Schließlich nahm Stein all seinen Mut zusammen. Er ging direkt zum Innenminister Graf Dohna-Schlobitten „und bat, mich zum 1. Director vorzuschlagen, er lobte meinen Edelmuth“, ließ den Bittsteller jedoch abblitzen. Der ging am folgenden 17. November auch direkt und mit bangem Herzen zu Humboldt: „Ich klagte Humboldt Dohnas Inconsequenz. Er sprach von Dohnas Feigheit für den Augenblick sich mündlich zu erklären. Ich bemerkte bey Humboldt selbst nicht die günstige Meinung über mich, die ich voraussetzte zu finden. Er ist ein Mensch für die Welt.“ Er ist ein Mensch für die Welt bedeutete für Stein in diesem Augenblick: Ich bin ihm völlig egal!
Doch da gab es auch noch den Ministerialbeamten Georg Heinrich Ludwig Nicolovius. Das war ein überaus gebildeter und kulturvoller Mensch von großer Herzensgüte. Stein hatte zu ihm viel Vertrauen gewonnen. Nicolovius arbeitete unter Humboldts Leitung als Verantwortlicher für Kirchenfragen und Schulpolitik. Stein hätte gar zu gerne in diesem Bereich mitgewirkt. Als er scheinbar unverrichteter Dinge Königsberg verlassen hatte, war es Nicolovius, der ihm am 4. Januar 1810 einen Brief mit bemerkenswerter Offenheit über Humboldts Benehmen schrieb: „Daß Ihr geliebtes Schlesien Ihnen durch das übertragene Amt Vertrauen und Dankbarkeit zeigt, erfreut mich. Möchte der Staat bald ein Gleiches thun! Ihr Plätzchen in unserer Sektion ist noch ledig, und jetzt auch der Präsidentenstuhl, da der Chef (Humboldt) mit Besitznahme der reichen Erbschaft in Erfurt beschäftigt ist. Ob der reiche Mann sich mit diesem Stuhl werde genügen lassen, scheint mir oft zweifelhaft und macht mich besorgt.“
Stein war gerührt. Schlesien war tatsächlich wohl kalkuliert dankbar und würdigte ihn durch die Wahl zum Generallandschaftsrepräsentanten in der „Schlesischen Landschaft“, einer einflussreichen Kreditanstalt des Adels.

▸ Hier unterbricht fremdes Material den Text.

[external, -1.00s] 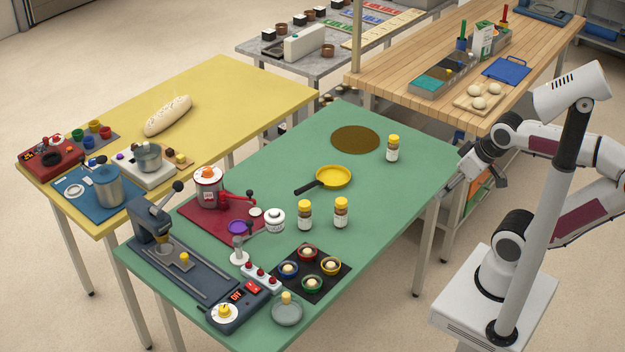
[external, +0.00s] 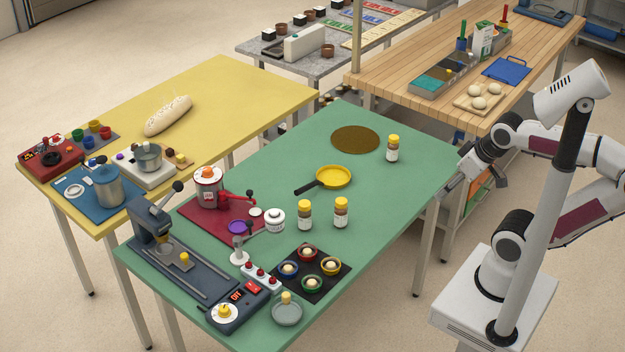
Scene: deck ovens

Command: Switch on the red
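A red rocker switch (external: 253,287) sits on the dark blue machine (external: 212,311) at the front left of the green table, beside a small display (external: 236,295) that seems to read OFF. A white strip (external: 262,277) with several red knobs lies just behind it. A red box-shaped device (external: 48,155) stands on the far left of the yellow table; its controls are too small to read. My gripper (external: 447,190) hangs by the right edge of the green table, far from these and touching nothing I can see. Its finger opening is unclear.
Jars (external: 341,212), a yellow pan (external: 333,177) and a black tray (external: 326,262) with small bowls stand on the green table. A red mat (external: 225,222) carries a grey pot device (external: 208,188). The table's right side is mostly clear.

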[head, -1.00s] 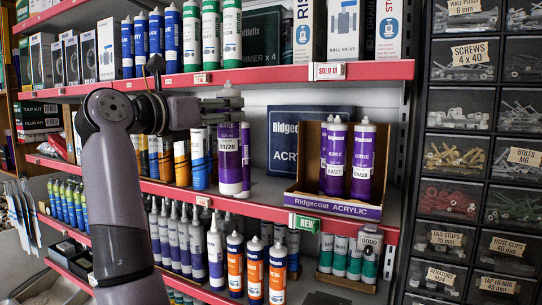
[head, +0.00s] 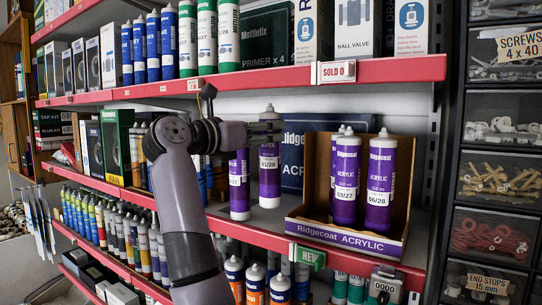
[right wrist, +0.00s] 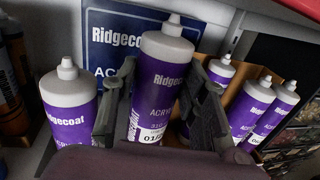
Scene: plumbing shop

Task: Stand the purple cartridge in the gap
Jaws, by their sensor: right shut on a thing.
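My right gripper (head: 268,133) is shut on the purple cartridge (head: 269,178), which is upright, with a grey top and a label that seems to read 01/28. In the right wrist view the held cartridge (right wrist: 158,85) stands between my two dark fingers. I cannot tell whether its base touches the shelf. The open Ridgecoat display box (head: 340,233) is to its right, with purple cartridges (head: 380,185) standing in its middle and right. The box's left part looks empty. Another purple cartridge (head: 239,187) stands on the shelf left of the held one. My left gripper is not in view.
A red-edged shelf with a price tag (head: 334,72) hangs above. A green NEW tag (head: 311,257) is on the front edge. Drawers of fittings (head: 500,180) are at the right.

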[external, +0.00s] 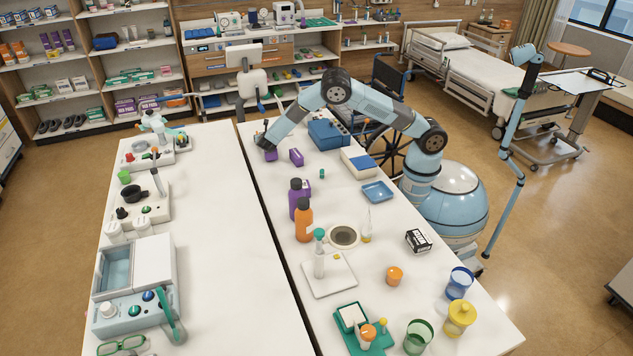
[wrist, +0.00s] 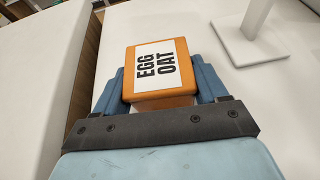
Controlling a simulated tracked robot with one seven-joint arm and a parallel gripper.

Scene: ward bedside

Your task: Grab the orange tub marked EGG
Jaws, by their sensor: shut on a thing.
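The orange tub (wrist: 157,65) has a white lid label reading EGG OAT in black. In the wrist view it sits between the two blue fingers of my gripper (wrist: 161,88), which are shut on its sides. The label faces the wrist camera. In the external view my gripper (external: 262,139) is low over the far end of the right-hand white table. The held tub cannot be made out there. Whether the tub touches the table is not clear.
A blue case (external: 328,134) is to the right. A white stand (wrist: 250,40) shows at upper right in the wrist view. Bottles and cups crowd the near end.

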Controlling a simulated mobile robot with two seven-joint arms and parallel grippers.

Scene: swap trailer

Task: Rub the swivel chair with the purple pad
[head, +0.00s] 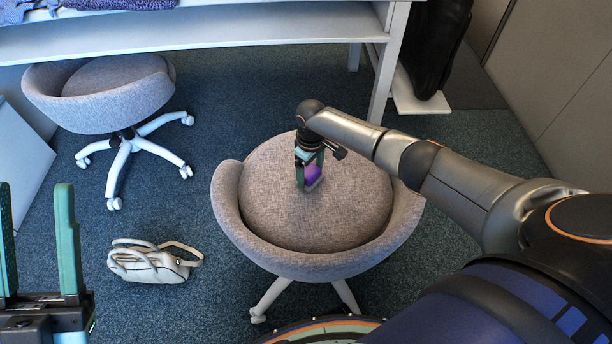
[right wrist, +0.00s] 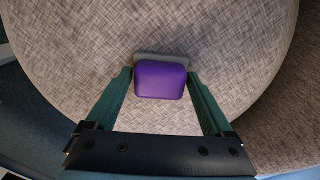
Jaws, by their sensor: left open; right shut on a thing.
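The grey swivel chair (head: 322,210) stands in the middle of the head view, its low curved back towards me. My right gripper (head: 308,180) points down over its seat and is shut on the purple pad (head: 313,175). The purple pad also shows in the right wrist view (right wrist: 160,80) between the two green fingers, with a grey layer along its far edge. The pad is at the seat fabric; I cannot tell for sure whether it touches. My left gripper (head: 38,240) is open and empty at the lower left of the head view, away from the chair.
A second grey chair (head: 105,90) stands at the upper left, under a white desk (head: 200,30). A white handbag (head: 152,262) lies on the blue carpet left of the near chair. A black bag (head: 432,45) stands at the back right. Carpet between the chairs is clear.

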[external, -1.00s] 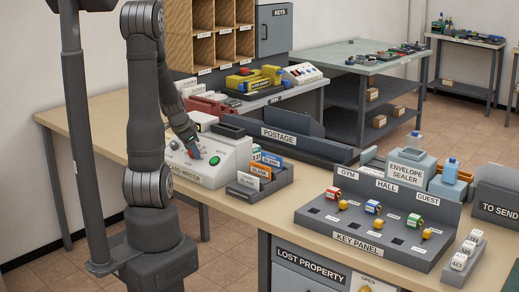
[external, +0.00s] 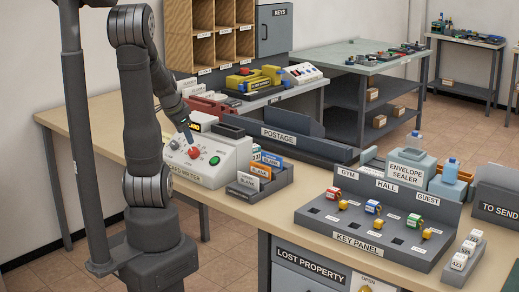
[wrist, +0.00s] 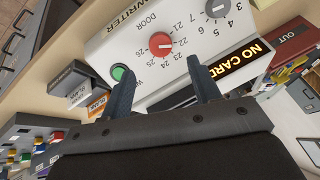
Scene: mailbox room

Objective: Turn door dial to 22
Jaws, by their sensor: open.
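The card writer (external: 225,158) is a white box with a sloped panel on the bench. Its red door dial (wrist: 160,44) has numbers from about 21 to 26 around it in the wrist view. Which number its mark points to is too small to tell. The dial also shows in the external view (external: 194,153). My gripper (wrist: 163,88) is open and empty, its two fingers apart over the lower part of the panel. The fingertips are short of the dial in the wrist view and not around it. In the external view, my gripper (external: 189,135) is just above the dial.
A green button (wrist: 121,72) and a grey dial (wrist: 217,7) flank the red dial. A display (wrist: 232,63) reads "NO CARD". A rack of blank cards (external: 258,180) stands beside the writer. The key panel (external: 370,225) is farther right.

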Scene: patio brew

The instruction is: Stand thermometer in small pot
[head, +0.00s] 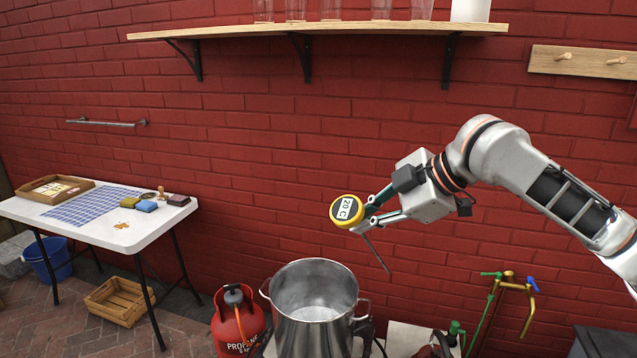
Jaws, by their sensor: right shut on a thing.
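The thermometer (346,210) has a round yellow-rimmed dial reading "20 C" and a thin dark probe that slants down to the right. My right gripper (373,210) is shut on it just behind the dial and holds it in the air, above and right of a pot. The steel pot (316,309) stands open at the bottom centre, with a handle at each side. Its inside wall shows, and the probe's tip is apart from it, above and to the right. No second pot shows for comparing size. My left gripper is not in view.
A red propane bottle (238,321) stands left of the pot. Yellow pipes with green and blue taps (517,284) stand at the right. A white table (122,232) with a tray and cloth is at the left. A shelf (330,29) with glasses hangs above.

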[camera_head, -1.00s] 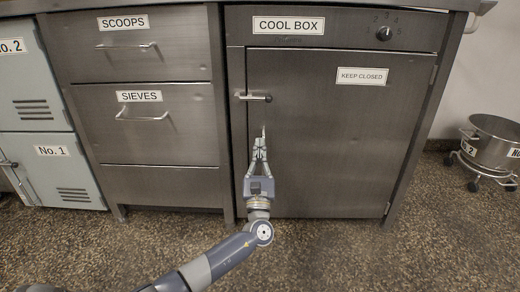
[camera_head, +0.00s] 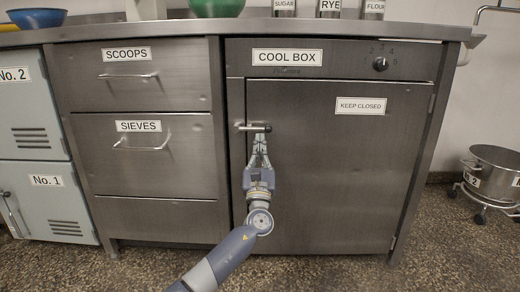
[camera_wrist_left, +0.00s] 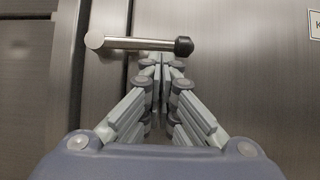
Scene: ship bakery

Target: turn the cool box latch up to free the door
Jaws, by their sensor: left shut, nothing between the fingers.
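The cool box door (camera_head: 335,165) is a brushed steel panel and stands closed. Its latch (camera_head: 254,128) is a short horizontal bar with a dark knob at its right end, at the door's upper left edge. In the left wrist view the latch (camera_wrist_left: 140,44) lies level across the gap between frame and door. My left gripper (camera_head: 260,143) is shut and empty, with its tips just below the latch. In the left wrist view the fingertips (camera_wrist_left: 162,60) sit under the bar near the knob. I cannot tell whether they touch it. My right gripper is not in view.
The scoops drawer (camera_head: 130,75) and sieves drawer (camera_head: 140,145) are to the left, with pale lockers (camera_head: 40,150) beyond. A wheeled pot (camera_head: 492,170) stands at the right. Bowls and labelled canisters stand on the counter (camera_head: 165,28). The speckled floor in front is clear.

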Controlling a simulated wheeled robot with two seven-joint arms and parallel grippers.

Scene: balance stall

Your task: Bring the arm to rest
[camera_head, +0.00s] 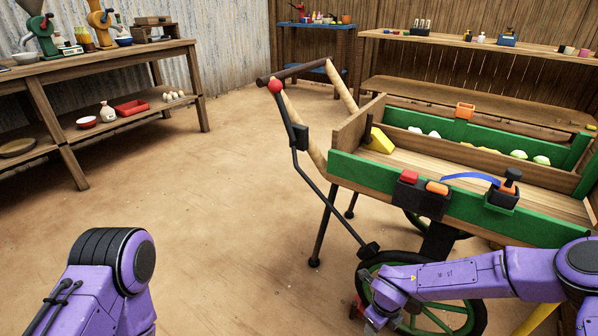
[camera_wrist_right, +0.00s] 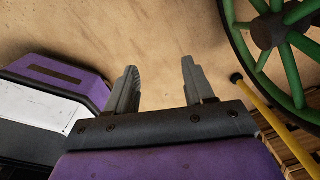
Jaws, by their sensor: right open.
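My right arm (camera_head: 455,279) reaches in from the right edge, in front of the cart's near wheel (camera_head: 440,318). Its gripper (camera_head: 376,322) hangs low at the bottom of the head view, partly cut off. In the right wrist view the gripper (camera_wrist_right: 160,72) has its two fingers apart, with only bare floor between them. The green-spoked wheel (camera_wrist_right: 272,32) is to the right of the fingers, apart from them. My left arm (camera_head: 108,275) shows at the bottom left, bent, with its gripper out of view.
A wooden cart (camera_head: 345,168) with green sides stands right of centre. A black lever with a red knob (camera_head: 275,86) rises at its left end. A workbench (camera_head: 105,62) stands at the left, shelves (camera_head: 480,45) at the back right. The floor between is clear.

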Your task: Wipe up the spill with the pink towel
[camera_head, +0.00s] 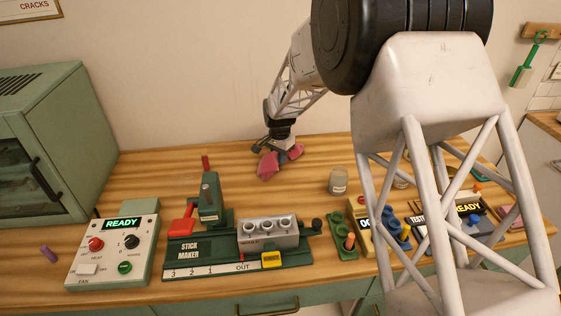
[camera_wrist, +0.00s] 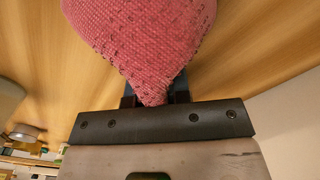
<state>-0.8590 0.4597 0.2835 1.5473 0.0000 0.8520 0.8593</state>
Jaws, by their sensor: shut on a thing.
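The pink towel (camera_head: 268,166) hangs bunched from my gripper (camera_head: 275,147) over the back middle of the wooden table in the head view. In the wrist view the towel (camera_wrist: 140,35) spreads out from between the fingertips (camera_wrist: 155,97), which are shut on its narrowed corner. Whether the towel's lower part touches the table I cannot tell. No spill shows clearly in either view; the towel and my arm cover part of the tabletop.
The stick maker (camera_head: 190,250) and a control box with a READY display (camera_head: 112,250) stand at the front left. A glass jar (camera_head: 338,181) stands right of the towel. A green oven (camera_head: 40,145) is at the left. Bare tabletop (camera_head: 165,170) lies left of the towel.

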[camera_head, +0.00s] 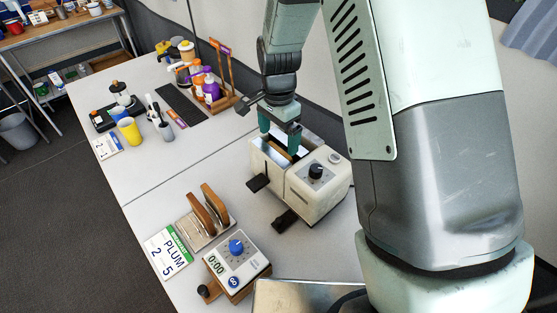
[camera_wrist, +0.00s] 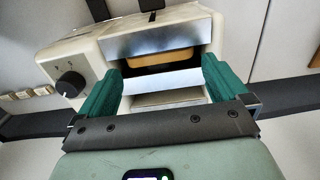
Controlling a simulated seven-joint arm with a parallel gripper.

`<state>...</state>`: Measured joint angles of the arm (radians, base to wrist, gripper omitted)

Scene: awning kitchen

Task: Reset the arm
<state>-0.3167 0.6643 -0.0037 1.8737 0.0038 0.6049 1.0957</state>
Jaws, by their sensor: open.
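My gripper (camera_head: 279,137) is over the far slot of a cream toaster (camera_head: 318,191) in the head view. Its green fingers are apart. A slice of bread (camera_wrist: 168,61) sits in the toaster slot in the wrist view, with the gripper's fingers (camera_wrist: 163,84) on either side of the slot. The fingertips are close to the toaster's top; whether they touch the bread I cannot tell. My arm covers the right part of the head view.
Bottles (camera_head: 211,90), a yellow cup (camera_head: 130,130) and a dark mat (camera_head: 181,105) are farther back. The table's left middle is clear.

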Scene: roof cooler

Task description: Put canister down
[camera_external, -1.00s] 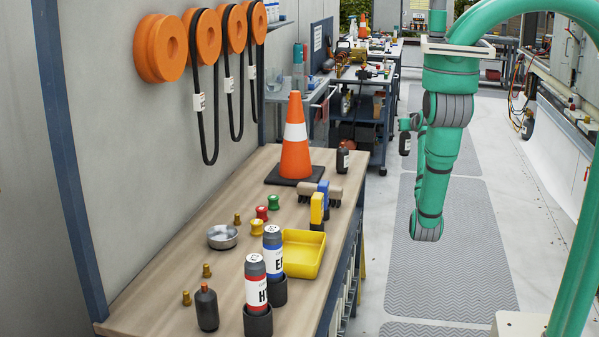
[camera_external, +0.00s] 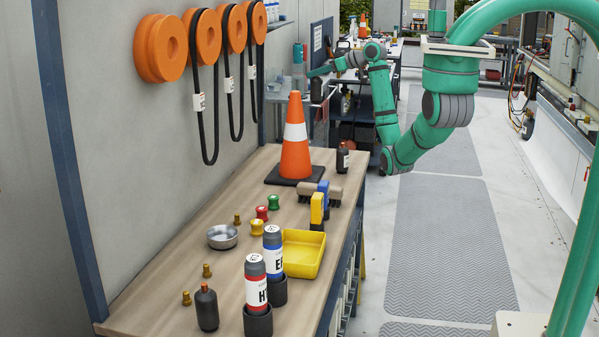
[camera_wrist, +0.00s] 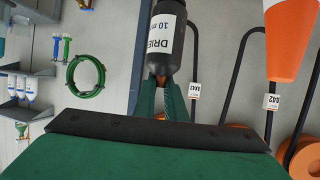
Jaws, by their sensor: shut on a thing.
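A black canister (camera_wrist: 166,45) with a white label reading "DRIE…" shows at the top of the wrist view, its upper part cut by the frame edge. My gripper (camera_wrist: 164,92) has its green fingers shut around the canister's narrow orange-brown end. In the external view the canister (camera_external: 316,91) is small and dark, held in the air beyond the traffic cone, in front of the shelves. My gripper (camera_external: 320,73) is small there and its fingers are hard to make out.
The wooden bench (camera_external: 150,302) carries a traffic cone (camera_external: 296,150), a dark bottle (camera_external: 342,158), a yellow tray (camera_external: 303,253), a metal bowl (camera_external: 222,237) and two labelled cylinders. Orange reels with hoses (camera_external: 207,35) hang on the wall. A tool cart (camera_external: 366,135) stands behind. The floor aisle (camera_external: 445,235) is clear.

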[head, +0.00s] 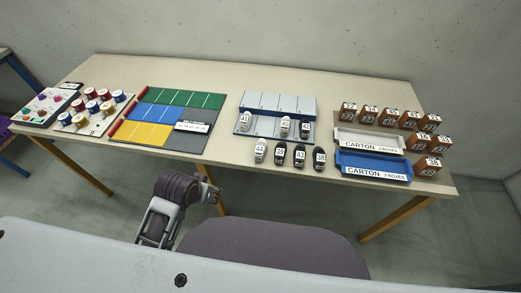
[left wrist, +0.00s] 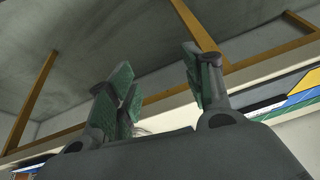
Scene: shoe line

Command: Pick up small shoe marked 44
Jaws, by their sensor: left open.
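Small shoes with number tags stand at the table's middle. In the front row are one white shoe (head: 260,151) and three dark shoes (head: 280,153), (head: 300,154), (head: 319,158). More shoes stand on the grey rack (head: 277,104) behind: a white one (head: 244,122) at its left, another pale one (head: 285,127) and a darker one (head: 306,130) at its right. The tags are too small to read surely, so I cannot tell which is 44. My left gripper (head: 213,192) is empty, in front of the table edge, left of the shoes. Its spread fingers show in the left wrist view (left wrist: 158,85).
Right of the shoes are a white carton tray (head: 370,140), a blue carton tray (head: 375,166) and several brown numbered boxes (head: 428,166). Left are a coloured panel board (head: 150,133) and several spools (head: 80,119). A grey chair back (head: 275,248) stands before the table.

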Stein trat wenige Jahre später auch an die Spitze der „Schlesischen Gesellschaft für vaterländische Cultur“, von der Goethe schrieb, dass ihm in Deutschland kein gemeinnütziger Verein bekannt sei, „wo mit solcher Ausdauer und mit solchem Erfolge so mannichfaltige Zwecke verfolgt würden“. Stein wusste, was sich gehörte. Er war auch nicht nachtragend. Es war ihm sogar eine Ehre: Er ließ Goethe und Humboldt zu reputierlichen Ehrenmitgliedern der Gesellschaft wählen.